**INSTRUCTIONS FOR THE TASK:**
The listing below should be printed exactly, every line of it. Skip the pictures.

**DATA TO USE:**
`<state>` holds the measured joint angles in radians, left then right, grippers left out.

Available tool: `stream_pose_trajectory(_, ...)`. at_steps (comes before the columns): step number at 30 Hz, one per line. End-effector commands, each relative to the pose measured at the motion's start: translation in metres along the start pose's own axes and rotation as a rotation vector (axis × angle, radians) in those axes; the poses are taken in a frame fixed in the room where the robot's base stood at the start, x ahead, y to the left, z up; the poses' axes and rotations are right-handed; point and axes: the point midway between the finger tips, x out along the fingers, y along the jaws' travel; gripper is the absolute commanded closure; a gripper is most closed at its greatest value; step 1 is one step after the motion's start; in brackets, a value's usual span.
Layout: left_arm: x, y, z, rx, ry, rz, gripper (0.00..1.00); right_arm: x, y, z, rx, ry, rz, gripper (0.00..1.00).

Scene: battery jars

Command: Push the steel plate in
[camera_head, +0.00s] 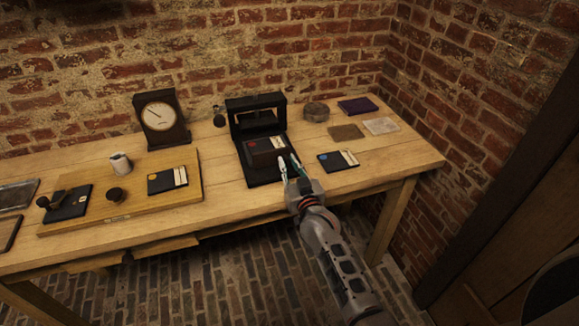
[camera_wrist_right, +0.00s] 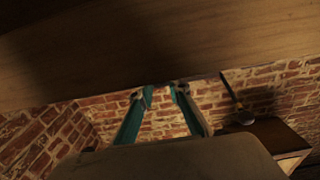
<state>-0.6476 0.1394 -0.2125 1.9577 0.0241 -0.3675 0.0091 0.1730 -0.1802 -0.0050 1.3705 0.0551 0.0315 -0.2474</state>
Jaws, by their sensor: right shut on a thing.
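A dark grey-brown plate (camera_head: 266,160), which I take for the steel plate, lies over the front part of a black base with an upright black frame (camera_head: 256,116) at its back. The fingers also show in the right wrist view (camera_wrist_right: 163,92), tips close together. My left gripper is not in view.
A clock (camera_head: 160,116), a cup (camera_head: 120,163) and a wooden board (camera_head: 190,199) stand to the left. A blue-dot card (camera_head: 338,160) lies to the right, with a round tin (camera_head: 316,111) and flat pieces behind it. The table's front right is clear.

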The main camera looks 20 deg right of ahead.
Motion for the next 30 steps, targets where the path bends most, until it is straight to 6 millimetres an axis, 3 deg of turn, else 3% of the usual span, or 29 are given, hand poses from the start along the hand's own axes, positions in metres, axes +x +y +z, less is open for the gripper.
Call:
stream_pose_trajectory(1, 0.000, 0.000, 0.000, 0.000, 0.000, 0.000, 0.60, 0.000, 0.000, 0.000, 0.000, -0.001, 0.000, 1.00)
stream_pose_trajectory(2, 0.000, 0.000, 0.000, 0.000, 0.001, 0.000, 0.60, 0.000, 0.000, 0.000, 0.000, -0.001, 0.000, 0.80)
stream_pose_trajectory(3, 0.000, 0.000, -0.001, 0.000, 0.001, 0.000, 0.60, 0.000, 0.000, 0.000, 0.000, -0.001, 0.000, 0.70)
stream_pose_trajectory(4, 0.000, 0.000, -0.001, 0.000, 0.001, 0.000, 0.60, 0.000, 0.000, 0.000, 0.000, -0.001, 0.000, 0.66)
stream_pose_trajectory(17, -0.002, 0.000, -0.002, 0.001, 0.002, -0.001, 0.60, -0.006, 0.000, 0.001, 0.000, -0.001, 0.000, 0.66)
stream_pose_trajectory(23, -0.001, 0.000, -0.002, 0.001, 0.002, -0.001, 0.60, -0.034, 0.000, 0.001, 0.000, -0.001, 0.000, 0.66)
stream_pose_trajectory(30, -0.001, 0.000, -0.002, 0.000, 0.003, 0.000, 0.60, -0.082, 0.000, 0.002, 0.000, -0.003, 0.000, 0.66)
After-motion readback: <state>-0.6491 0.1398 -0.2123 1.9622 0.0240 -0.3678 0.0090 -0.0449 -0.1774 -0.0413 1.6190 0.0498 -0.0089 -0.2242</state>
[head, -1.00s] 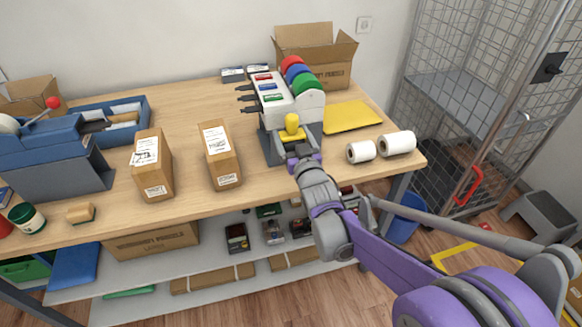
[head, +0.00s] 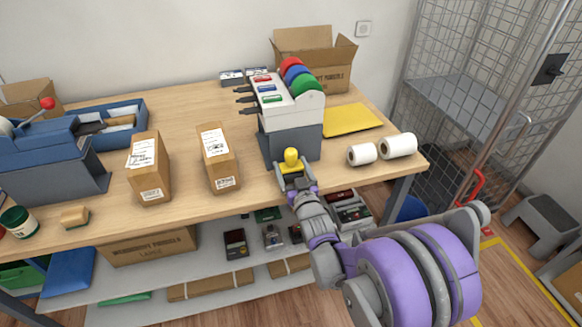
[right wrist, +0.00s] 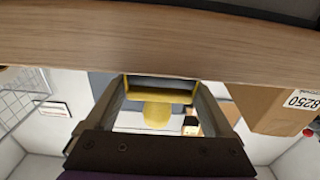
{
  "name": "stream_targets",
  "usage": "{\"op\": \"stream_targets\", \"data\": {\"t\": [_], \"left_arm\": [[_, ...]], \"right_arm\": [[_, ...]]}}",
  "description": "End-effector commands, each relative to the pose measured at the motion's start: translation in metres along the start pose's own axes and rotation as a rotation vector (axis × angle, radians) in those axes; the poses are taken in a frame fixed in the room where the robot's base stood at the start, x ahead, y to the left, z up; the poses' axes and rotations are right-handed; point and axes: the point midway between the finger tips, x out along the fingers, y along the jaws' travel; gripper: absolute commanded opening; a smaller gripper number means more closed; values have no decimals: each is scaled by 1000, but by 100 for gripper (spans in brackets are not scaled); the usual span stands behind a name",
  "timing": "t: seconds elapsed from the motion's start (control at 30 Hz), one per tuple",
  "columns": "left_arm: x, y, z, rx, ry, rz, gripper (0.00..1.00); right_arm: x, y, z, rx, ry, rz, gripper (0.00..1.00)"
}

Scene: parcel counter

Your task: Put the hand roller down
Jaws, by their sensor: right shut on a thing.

**SOLVED EXERCISE:**
`<state>` holds the measured joint angles in radians, left then right, grippers left out.

Available tool: `stream_pose_trajectory(_, ...)`. at_steps (comes before the columns): step number at 30 Hz, one per line. End-effector commands, each relative to the pose measured at the motion's start: translation in metres along the start pose's own axes and rotation as a rotation vector (axis × angle, radians) in those axes; the poses are taken in a frame fixed in the room where the robot's base stood at the start, x ahead, y to the left, z up; the poses' axes and rotations are right-handed; point and axes: the point midway between the finger tips, x out along the fingers, y along the jaws' travel; gripper is the absolute commanded closure; a gripper is most closed at its greatest value; step 1 is one step after the motion's start; in brackets, a value's usual span.
Layout: left_arm: x, y, z, rx, ry, rz, gripper (0.00..1.00); right_arm: x, y, z, rx, ry, rz, gripper (0.00..1.00).

Scene: battery jars

Command: Push the steel plate in
[camera_head, +0.00s] 
[camera_wrist_right, +0.00s] 
<state>-0.6476 0.1394 -0.2125 1.9577 0.0241 -0.3675 0.0091 0.1730 -0.1802 -0.0050 1.3705 0.0551 0.0315 -0.2474</state>
Jaws, by their sensor: right shut on a thing.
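A dark grey-brown plate (camera_head: 266,160), which I take for the steel plate, lies over the front part of a black base with an upright black frame (camera_head: 256,116) at its back. The fingers also show in the right wrist view (camera_wrist_right: 163,92), tips close together. My left gripper is not in view.
A clock (camera_head: 160,116), a cup (camera_head: 120,163) and a wooden board (camera_head: 190,199) stand to the left. A blue-dot card (camera_head: 338,160) lies to the right, with a round tin (camera_head: 316,111) and flat pieces behind it. The table's front right is clear.

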The main camera looks 20 deg right of ahead.
Motion for the next 30 steps, targets where the path bends most, until it is straight to 6 millimetres an axis, 3 deg of turn, else 3% of the usual span, or 29 are given, hand poses from the start along the hand's own axes, positions in metres, axes +x +y +z, less is open for the gripper.
Call:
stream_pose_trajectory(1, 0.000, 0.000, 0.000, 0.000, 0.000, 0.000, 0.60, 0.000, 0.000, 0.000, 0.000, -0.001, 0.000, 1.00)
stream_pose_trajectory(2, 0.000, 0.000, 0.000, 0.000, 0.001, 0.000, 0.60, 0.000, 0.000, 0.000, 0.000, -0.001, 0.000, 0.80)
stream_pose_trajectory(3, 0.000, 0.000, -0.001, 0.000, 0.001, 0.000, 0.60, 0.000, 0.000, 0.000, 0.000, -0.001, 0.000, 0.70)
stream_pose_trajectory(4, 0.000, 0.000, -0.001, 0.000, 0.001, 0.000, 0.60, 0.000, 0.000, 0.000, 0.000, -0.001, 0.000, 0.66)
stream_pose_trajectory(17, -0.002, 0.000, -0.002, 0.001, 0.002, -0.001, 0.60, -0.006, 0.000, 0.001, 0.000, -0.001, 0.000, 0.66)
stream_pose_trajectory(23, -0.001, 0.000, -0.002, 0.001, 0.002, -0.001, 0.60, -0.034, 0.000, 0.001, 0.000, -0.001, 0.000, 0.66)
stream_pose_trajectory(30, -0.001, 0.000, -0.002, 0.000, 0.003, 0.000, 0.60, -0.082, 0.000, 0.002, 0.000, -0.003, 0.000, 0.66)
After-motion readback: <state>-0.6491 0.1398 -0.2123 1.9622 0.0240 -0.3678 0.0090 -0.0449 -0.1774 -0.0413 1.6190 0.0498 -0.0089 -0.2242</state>
[head, -1.00s] 
[head, +0.00s] 
[right wrist, +0.00s] 
{
  "name": "stream_targets",
  "usage": "{\"op\": \"stream_targets\", \"data\": {\"t\": [_], \"left_arm\": [[_, ...]], \"right_arm\": [[_, ...]]}}",
  "description": "End-effector commands, each relative to the pose measured at the motion's start: translation in metres along the start pose's own axes and rotation as a rotation vector (axis × angle, radians) in those axes; the poses are taken in a frame fixed in the room where the robot's base stood at the start, x ahead, y to the left, z up; the poses' axes and rotations are right-handed; point and axes: the point midway between the finger tips, x out along the fingers, y along the jaws' travel; gripper: absolute commanded opening; a smaller gripper number means more closed; values have no decimals: each is scaled by 1000, but by 100 for gripper (spans in brackets are not scaled); the usual span stands behind a name",
  "timing": "t: seconds elapsed from the motion's start (control at 30 Hz), one per tuple",
  "columns": "left_arm: x, y, z, rx, ry, rz, gripper (0.00..1.00); right_arm: x, y, z, rx, ry, rz, gripper (0.00..1.00)"
}

Scene: parcel counter

Your task: Put the hand roller down
Jaws, by their sensor: right shut on a thing.

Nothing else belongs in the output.